+++ Material

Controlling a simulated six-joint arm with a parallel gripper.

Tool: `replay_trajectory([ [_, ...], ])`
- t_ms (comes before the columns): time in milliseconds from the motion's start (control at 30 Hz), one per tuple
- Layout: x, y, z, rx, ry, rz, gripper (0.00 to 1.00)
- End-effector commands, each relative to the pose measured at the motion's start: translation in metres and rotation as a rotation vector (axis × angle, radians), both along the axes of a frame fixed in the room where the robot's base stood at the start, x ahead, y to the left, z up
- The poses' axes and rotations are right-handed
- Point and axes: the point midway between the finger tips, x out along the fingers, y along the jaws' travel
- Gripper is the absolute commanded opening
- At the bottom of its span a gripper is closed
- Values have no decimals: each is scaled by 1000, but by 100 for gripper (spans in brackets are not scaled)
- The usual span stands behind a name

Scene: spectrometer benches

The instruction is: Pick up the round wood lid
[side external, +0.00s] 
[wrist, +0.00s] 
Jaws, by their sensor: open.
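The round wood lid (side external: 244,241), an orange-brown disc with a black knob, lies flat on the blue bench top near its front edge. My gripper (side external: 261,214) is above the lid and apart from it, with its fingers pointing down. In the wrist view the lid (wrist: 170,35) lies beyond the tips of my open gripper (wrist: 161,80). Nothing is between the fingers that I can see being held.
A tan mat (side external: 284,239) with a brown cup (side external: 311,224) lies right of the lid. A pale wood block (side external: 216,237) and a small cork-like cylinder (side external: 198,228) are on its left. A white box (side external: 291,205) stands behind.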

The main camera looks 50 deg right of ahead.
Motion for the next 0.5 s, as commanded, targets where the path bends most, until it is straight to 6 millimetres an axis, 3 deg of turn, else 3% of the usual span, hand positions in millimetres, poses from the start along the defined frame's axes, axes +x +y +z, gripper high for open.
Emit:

++++++

▶ Exercise:
Lines from the start of the material above through the line containing "- End-effector commands, each" are to be duplicated exactly, and only those.

▶ Exercise solution:
Controlling a simulated six-joint arm with a parallel gripper.

Tool: `replay_trajectory([ [_, ...], ])`
- t_ms (comes before the columns): time in milliseconds from the motion's start (control at 30 Hz), one per tuple
- Layout: x, y, z, rx, ry, rz, gripper (0.00 to 1.00)
- End-effector commands, each relative to the pose measured at the motion's start: translation in metres and rotation as a rotation vector (axis × angle, radians), both along the axes of a frame fixed in the room where the robot's base stood at the start, x ahead, y to the left, z up

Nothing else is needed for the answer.